It’s official: The next major iteration of Intel’s Core microprocessor will be “Ice Lake,” and you’ll be able to buy it this holiday season in PCs from Dell and other manufacturers.
Intel used its CES 2019 keynote to formally launch the 10nm Ice Lake chip, based on the Sunny Cove architecture, as well as flesh out its existing Coffee Lake CPU family. But Intel’s surprisingly newsy keynote also featured something entirely different: Lakefield, a “big-little” approach to computing that combines stacked Atom and Core chips, as well as an entirely new platform approach to the PC. That initiative, known as Project Athena, will represent the next generation of ultrabook or thin-and-light PCs—and PCWorld has an exclusive behind-the-scenes look at it.
Gregory Bryant, senior vice president and general manager of Intel’s Client Computing Group, said that in a world of connected devices, the PC is where consumers go to focus. “We’re in the early stages of a new era of computing,” Bryant said, where data is everywhere.
Intel recently launched its Core i9-9900K, a member of the Coffee Lake family of Core processors, which PCWorld lauded as the fastest gaming processor ever. But that chip itself costs close to $500. Bryant announced five new processors that deliver more affordable chips within the Coffee Lake family, from the Core i3 classification up through Core i5. The first of the new 9th-gen Intel Core desktop processors is expected to be available starting in January, with more rolling out through the second quarter of this year, Intel said.
Bryant also shared that 9th-gen Core processors will arrive in its mobile line—specifically the H-series, for gaming notebooks—in the second quarter.
Meet Ice Lake: Intel’s next-gen Core
People want a platform that allows them to focus, adapt, and work all day. The answer to that, Bryant said, is Intel’s next-generation Core chip, called Ice Lake. Intel first inadvertently disclosed Ice Lake in 2017, the successor to the 10nm Cannon Lake chip, but the company hasn’t talked much about it since then.
Ice Lake is based on Sunny Cove. It has Thunderbolt 3 integrated, Gen 11 graphics, Wi-Fi 6, and something called DL Boost, which improves the performance of AI applications running on the system. Running an intelligent search on Ice Lake with DL Boost generated a 2X performance improvement, Intel showed in a demo.
“We had to go way beyond the CPU and think at a platform level,” Bryant said. He added that Intel will deliver Ice Lake by the 2019 holiday season.
Intel officially took the wraps off the Sunny Cove architecture in December, and it’s expected to form the underlying technology of Ice Lake and subsequent chips. Previously, Intel had released just some of the technical details of the architecture, such as the number of instructions Sunny Cove could execute in parallel (five), and some very basic performance comparisons to prior generations. But the number of cores, or clock speeds, remains unknown.
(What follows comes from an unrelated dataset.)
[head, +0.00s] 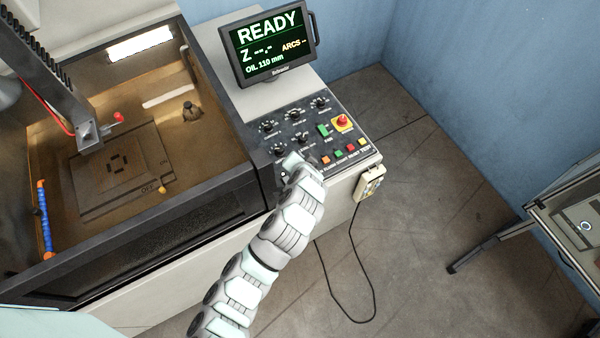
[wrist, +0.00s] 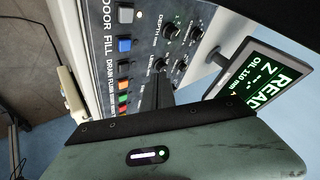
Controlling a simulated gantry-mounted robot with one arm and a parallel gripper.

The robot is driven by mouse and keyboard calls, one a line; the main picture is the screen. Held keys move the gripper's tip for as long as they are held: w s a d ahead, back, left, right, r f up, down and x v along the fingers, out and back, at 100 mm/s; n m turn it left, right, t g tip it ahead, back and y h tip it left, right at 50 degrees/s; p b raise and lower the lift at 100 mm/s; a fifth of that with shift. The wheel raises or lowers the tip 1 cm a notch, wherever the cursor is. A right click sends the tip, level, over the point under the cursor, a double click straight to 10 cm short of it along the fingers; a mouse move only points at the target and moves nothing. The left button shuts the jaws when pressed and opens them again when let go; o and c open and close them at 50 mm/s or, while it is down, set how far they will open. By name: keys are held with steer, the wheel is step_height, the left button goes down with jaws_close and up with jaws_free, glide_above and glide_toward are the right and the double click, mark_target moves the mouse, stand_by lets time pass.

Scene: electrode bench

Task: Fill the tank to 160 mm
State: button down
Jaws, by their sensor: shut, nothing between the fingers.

Sam Burd, president of the Client Solutions Group at Dell, appeared on stage to show off a Dell XPS notebook running an Ice Lake CPU. It will be on store shelves by the holiday season, Bryant said.
Tony Werner, president of technology on Comcast, also appeared on stage to announced something totally unexpected: taking Comcast’s gigabit service and potentially upgrading it to 10 Gbps service, full duplex—in other words, 10 Gbps upstream and downstream.
Gigabit Wi-Fi is a critical part of the Ice Lake platform. Intel will use the technology to distribute data from Comcast’s modems around the home. Bryant said that Intel would continue its partnership with the Olympics, offering high-definition video as well as 3D technology, to broadcast the Games.
Intel and Comcast are also working to drive adoption of 802.11ax, which is also called Wi-Fi 6, the executives said.
Project Athena: A new generation of thin-and-light PCs
Though Intel supplies processors and chipsets to the PC industry, it also has taken a more active role in the development of PCs, most recently with the HP Spectre Folio. On Monday the company revealed that it has partnered with the PC industry in developing the next generation of the thin-and-light PC, or ultrabook: Project Athena.
Intel didn’t say much about Athena in its presentation at CES, but told PCWorld many more details of what it hopes to accomplish: a new generation of PCs with an emphasis on battery life, connectivity, and responsiveness. Intel and its partners have already begun work on a certification problems, as well as setting standards for what will become Athena PCs.
Lakefield: Stacking chips to enable thinner, lighter PCs
In December, Intel’s Architecture Day highlighted what might have seemed at the time just another way to build chips, without any impact on the real world. Called Foveros, the technology allowed Intel to stack logic chips, one on top of the other, to minimize the total die space that a multicore processor required.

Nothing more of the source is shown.